Executing a generator

A new generator is created from a callable object (known as the generator-function). The stack size, stack unwinding and floating-point preserving behavior are determined by additional arguments.

The generator constructor uses the StackAllocator concept from Boost.Context to allocate an associated stack, and the destructor uses the same StackAllocator concept to deallocate the stack. The default StackAllocator concept is StackAllocator, but a custom stack-allocator can be passed to the constructor (see documentation of Boost.Context).

The first argument of generator-function must be of type generator<>::self_t, used for yielding the active generator.

typedef boost::coro::generator< int > gen_t;

void f( gen_t::self_t & self, int i)
{
    int x;
    ...
    self.yield( x);
    ...
}

gen_t g( boost::bind( f, _1, 7) );
int y = g();

The generator-function, as well as its arguments, if any, are copied into the generator's state. If a reference is required, use boost::ref.

Usally a generator is called inside loops. The generator-function executed until generator<>::self_t::yield() is called. The value passed ot generator<>::self_t::yield() is used as the generated value. The next time the same generator is called in a subsequent iteration, the execution of the generator-function is resumed after generator<>::self_t::yield(), until generator<>::self_t::yield() is called again. generator-function can be terminated by generator<>::self_t::yield_break(), at which time the loop enclosing the generator is terminated.

typedef boost::coro::generator< int >    gen_t;

int power( gen_t::self_t & self, int number, int exponent)
{
    int counter = 0, result = 1;
    while ( counter++ < exponent)
    {
        result = result * number;
        self.yield( result);
    }
    self.yield_break();
}

int main()
{
    {
        gen_t pw( boost::bind( power, _1, 2, 8) );
        while ( pw) {
            std::cout << pw() <<  " ";
        }
    }

    std::cout << "\nDone" << std::endl;

    return EXIT_SUCCESS;
}

output:
    2 4 8 16 32 64 128 256
    Done

generator-function is invoked the first time inside the constructor of generator. generator<>::operator()() can be called as long as generator remains valid, e.g. generator<>::operator unspecified_bool_type() returns true. If generator-function can not return valid values anymore generator<>::self_t::yield_break() should be called. This function returns the execution cotnrol back to the caller and sets the generator to be complete (is_complete() returns true). In this case generator<>::operator()() does not throw an exception like coroutine In this case generator<>::operator()() does not throw an exception like coroutine. Of curse the generator-function can be exited with a return expression.

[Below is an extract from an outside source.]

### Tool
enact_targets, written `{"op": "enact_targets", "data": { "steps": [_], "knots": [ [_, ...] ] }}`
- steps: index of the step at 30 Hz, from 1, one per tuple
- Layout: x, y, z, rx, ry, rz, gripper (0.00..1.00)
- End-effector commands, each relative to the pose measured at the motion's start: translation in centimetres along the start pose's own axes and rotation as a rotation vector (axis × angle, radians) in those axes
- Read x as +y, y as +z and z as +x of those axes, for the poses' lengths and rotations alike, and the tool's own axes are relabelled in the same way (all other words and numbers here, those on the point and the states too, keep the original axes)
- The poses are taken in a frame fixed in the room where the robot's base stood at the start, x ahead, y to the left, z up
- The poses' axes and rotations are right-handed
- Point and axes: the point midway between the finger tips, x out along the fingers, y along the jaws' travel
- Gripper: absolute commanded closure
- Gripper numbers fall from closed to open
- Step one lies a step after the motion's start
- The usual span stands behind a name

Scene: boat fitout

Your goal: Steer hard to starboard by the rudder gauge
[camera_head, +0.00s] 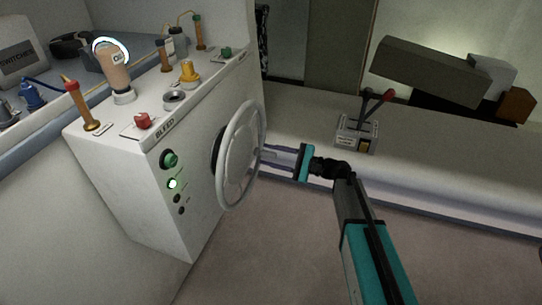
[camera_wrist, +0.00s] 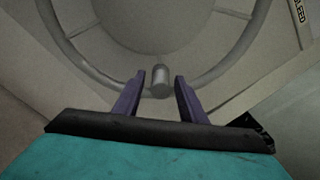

typedef boost::coro::generator< int > gen_t;

int fn( gen_t::self_t & self, int j)
{
    for( int i = 0; i < j; ++i)
    {
        std::cout << "fn(): local variable i == " << i << std::endl;

        // save current coroutine
        // value of local variable is preserved
        // transfer execution control back to main()
        self.yield( i);

        // coroutine<>::operator()() was called
        // execution control transfered back from main()    
    }
    self.yield_break();
}

int main( int argc, char * argv[])
{
    gen_t g( boost::bind( fn, _1, 7) );

    // yield was called so we returned
    while ( g)
    {
        // execution control is transfered to g
        int x = g();
        std::cout << "main(): generated == " << x << std::endl;

        // yield() was called within fn()
    }
    // yield_break() was called within fn()

    std::cout << "Done" << std::endl;

    return EXIT_SUCCESS;
}

output:
    fn(): local variable i == 0
    main(): generated == 0
    fn(): local variable i == 1
    main(): generated == 1
    fn(): local variable i == 2
    main(): generated == 2
    fn(): local variable i == 3
    main(): generated == 3
    fn(): local variable i == 4
    main(): generated == 4
    fn(): local variable i == 5
    main(): generated == 5
    fn(): local variable i == 6
    main(): generated == 6
    Done

Exceptions in generator-function

A excepton thrown by generator-function is transfered by exception-pointer (see documentation of Boost.Exception for details and requirements) and will be re-thrown by generator<>::operator()().

try
{
    // code that might throw
}
catch( forced_unwind)
{
    throw;
}
catch(...)
{
    // possibly not rethrow pending exception
}

Stack unwinding

Sometimes it is necessary to unwind the stack of an unfinished coroutine to destroy local stack variables so they can release allocated resources (RAII pattern). The third argument of the coroutine constructor, do_unwind, indicates whether the destructor should unwind the stack (unwind stack as default).

Stack unwinding assumes the following preconditions:

After unwinding, a generator is complete.

FPU preserving

Some applications do not use floating-point registers and can disable preserving fpu registers for perfromance reasons (see chapter performance).